Sure you can have Shamir on a Trezor or have multiple redundancies and distributed partial seeds, but this is far from standard.
 
Sorry replace device with wallet
Okay got it.

So typically if you have multiple signatures (technically partial signatures not signatures but regardless) for a single wallet this will be a wallet that uses Multi-party Computation (MPC). There is no single key, but rather there are a number of key shards; of which a threshold number of shards have to be used to approve a transaction. The key shards are off-chain and the signing process is also off-chain taking placeat the cryptography layer.

Whereas, if you have multiple wallets controlling a single signature this will be a wallet that uses multisig.

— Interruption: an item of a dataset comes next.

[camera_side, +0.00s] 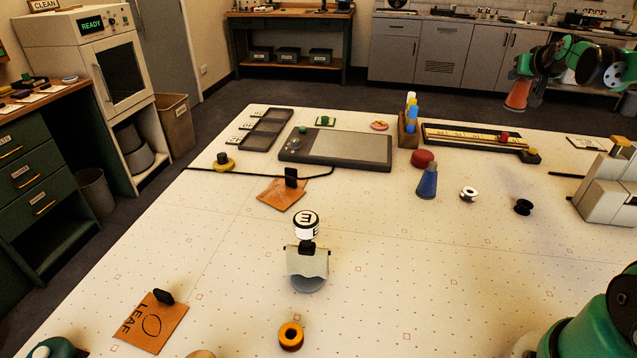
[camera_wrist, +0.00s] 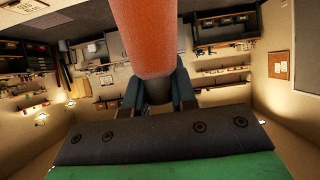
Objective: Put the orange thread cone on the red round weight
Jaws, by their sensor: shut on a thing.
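The orange thread cone (camera_side: 517,97) is held up in the air at the upper right of the side view, narrow end up. My gripper (camera_wrist: 158,95) is shut on it; in the wrist view the orange cone (camera_wrist: 148,35) stands between the two fingers, its top cut off by the frame. The red round weight (camera_side: 423,158) lies on the white table, left of and well below the held cone in the side view. A blue cone (camera_side: 427,182) stands just in front of the weight and slightly overlaps it in the picture. The wrist view does not show the weight.
A pen holder (camera_side: 408,130) and a long dark tray (camera_side: 470,138) stand behind the weight. A white ring (camera_side: 468,194) and a black spool (camera_side: 523,207) lie to its right. The table's front right is mostly clear.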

MPC vs Multisig is a divisive topic, but for most use-cases I think MPC is the better solution. A couple benefits you get with MPC that you don't get with multi-sig:


- Blockchain agnostic; since MPC is off-chain, the same cryptography is used across all protocols with the same signing scheme. This means that you have a narrower surface area of attack than relying on the distinctive smart contract implementations of multisig on each chain you want to hold assets on.
- native compatibility with all decentralized applications
- more flexibility in terms of policy creation and access control
- lower transaction fees
- ability to easily refresh keys...
 
you're not supposed to write a PIN on your credit card despite it's convenient... yet many people do it
giving them more cards or PINs to get cash from the ATM doesn't solve the problem
The better comparison would be whether you should be able to access a bank account and move funds with someones email and password or if you should have to have their email + password + authentication through mobile phone + in-person or over the phone verification for a large transfer... in other words; one layer of authentication vs multiple.

Again - I don't think multi-signer wallets are the right fit for most people; but I do think they're a better fit for managing sizable amounts of assets than using a hw wallet in most circumstances.